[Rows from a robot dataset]
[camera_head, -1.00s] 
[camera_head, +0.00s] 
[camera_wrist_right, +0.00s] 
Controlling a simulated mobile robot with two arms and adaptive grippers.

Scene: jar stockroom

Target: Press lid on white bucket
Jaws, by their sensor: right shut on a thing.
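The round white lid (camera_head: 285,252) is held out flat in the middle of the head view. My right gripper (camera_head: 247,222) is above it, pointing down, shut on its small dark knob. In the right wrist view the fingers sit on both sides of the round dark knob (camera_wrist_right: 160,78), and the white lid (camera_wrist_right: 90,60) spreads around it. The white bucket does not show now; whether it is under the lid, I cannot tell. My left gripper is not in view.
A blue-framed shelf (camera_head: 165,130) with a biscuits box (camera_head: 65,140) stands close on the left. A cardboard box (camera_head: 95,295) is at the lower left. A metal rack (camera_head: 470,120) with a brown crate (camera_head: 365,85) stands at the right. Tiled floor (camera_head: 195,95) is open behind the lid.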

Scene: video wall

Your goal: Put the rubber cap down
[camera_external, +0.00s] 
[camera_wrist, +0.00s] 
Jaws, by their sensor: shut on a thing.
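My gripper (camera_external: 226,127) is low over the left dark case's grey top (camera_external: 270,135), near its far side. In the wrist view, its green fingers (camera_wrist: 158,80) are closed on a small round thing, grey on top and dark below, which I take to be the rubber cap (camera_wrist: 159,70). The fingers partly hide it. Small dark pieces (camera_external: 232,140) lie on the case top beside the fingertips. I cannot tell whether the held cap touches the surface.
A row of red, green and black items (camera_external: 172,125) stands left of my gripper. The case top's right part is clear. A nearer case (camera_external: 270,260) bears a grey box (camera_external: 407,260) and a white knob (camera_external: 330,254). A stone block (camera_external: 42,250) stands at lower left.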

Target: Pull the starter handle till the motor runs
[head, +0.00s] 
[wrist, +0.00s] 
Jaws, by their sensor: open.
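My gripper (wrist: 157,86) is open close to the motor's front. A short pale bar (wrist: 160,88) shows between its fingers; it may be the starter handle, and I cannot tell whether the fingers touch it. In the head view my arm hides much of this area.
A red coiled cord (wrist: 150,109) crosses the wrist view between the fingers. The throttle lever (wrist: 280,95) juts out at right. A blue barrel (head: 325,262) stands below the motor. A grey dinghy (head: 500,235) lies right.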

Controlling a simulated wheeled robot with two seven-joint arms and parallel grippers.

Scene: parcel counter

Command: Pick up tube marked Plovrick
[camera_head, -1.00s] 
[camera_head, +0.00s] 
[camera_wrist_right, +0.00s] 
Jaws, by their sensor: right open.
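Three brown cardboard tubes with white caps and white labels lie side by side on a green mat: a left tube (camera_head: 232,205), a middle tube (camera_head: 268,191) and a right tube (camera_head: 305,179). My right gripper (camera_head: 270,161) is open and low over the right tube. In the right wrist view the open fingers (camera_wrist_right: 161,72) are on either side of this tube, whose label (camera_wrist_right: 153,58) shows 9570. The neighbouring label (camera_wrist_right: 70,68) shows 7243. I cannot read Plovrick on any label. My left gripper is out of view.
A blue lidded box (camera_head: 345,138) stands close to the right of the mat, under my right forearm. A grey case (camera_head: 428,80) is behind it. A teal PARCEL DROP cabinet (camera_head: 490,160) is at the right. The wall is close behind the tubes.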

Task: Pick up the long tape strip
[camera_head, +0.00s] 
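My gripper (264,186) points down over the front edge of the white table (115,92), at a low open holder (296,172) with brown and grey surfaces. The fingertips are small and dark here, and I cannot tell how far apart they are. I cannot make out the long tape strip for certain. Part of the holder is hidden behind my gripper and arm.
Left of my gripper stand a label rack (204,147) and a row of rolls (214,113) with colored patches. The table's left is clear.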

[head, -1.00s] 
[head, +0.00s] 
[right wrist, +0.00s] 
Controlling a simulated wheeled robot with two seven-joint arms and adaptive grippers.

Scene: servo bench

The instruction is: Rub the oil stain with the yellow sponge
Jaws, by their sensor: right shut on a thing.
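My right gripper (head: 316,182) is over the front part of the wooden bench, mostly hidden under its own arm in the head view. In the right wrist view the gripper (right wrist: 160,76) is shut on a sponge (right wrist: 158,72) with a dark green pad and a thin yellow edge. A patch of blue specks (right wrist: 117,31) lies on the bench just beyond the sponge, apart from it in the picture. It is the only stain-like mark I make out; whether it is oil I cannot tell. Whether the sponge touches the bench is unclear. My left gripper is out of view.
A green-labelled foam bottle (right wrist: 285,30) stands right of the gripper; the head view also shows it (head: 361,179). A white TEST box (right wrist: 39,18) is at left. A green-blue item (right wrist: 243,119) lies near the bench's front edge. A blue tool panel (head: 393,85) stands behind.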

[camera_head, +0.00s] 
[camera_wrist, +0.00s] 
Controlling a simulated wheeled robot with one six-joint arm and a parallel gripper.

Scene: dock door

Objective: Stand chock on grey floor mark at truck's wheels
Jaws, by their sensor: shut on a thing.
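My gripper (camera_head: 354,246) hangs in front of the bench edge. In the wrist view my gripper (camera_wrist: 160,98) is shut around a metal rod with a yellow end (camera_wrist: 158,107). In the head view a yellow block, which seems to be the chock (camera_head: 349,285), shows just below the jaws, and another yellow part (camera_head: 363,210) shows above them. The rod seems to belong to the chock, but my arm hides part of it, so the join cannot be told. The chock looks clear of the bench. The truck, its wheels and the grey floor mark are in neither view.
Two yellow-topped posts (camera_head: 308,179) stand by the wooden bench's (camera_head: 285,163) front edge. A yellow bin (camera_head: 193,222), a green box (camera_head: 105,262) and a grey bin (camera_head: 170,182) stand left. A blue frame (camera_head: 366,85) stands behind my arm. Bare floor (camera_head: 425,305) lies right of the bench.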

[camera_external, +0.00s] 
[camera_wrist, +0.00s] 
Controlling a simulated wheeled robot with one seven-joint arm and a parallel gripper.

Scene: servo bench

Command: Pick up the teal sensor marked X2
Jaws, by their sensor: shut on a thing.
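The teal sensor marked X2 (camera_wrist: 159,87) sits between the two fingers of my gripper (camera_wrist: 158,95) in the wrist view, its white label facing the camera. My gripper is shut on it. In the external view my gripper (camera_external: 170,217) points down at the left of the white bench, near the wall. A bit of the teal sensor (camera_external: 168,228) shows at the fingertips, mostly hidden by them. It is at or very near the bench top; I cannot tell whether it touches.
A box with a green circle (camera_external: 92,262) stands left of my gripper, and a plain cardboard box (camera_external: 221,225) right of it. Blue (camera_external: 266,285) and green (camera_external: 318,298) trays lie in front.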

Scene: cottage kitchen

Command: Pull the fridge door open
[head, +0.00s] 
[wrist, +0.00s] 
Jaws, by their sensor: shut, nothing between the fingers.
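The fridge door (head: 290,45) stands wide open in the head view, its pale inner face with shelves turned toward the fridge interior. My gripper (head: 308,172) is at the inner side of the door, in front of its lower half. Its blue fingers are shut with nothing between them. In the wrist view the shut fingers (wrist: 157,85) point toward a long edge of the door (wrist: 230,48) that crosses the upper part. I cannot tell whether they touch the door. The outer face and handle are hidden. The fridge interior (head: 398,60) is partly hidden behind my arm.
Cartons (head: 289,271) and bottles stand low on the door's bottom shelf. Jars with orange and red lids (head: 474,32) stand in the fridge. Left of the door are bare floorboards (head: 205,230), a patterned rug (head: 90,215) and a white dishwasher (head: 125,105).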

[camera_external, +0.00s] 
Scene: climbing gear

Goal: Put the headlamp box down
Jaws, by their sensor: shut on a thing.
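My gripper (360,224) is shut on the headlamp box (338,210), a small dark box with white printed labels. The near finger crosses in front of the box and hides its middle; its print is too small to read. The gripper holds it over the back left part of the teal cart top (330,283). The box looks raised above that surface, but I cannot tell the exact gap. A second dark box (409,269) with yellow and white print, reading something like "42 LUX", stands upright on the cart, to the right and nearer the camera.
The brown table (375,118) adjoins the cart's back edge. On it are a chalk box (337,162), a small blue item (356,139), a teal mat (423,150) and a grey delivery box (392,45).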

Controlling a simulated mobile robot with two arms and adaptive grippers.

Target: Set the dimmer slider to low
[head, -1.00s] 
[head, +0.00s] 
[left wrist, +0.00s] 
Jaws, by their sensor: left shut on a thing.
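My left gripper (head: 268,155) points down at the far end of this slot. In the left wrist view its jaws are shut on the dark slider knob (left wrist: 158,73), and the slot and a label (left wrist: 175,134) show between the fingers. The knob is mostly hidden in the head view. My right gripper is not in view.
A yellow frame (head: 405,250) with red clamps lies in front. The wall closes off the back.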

* Exercise:
Show every line where the string "Pull" appears.

* Exercise response:
Target: Pull the starter handle till the motor runs
Command: Pull the fridge door open

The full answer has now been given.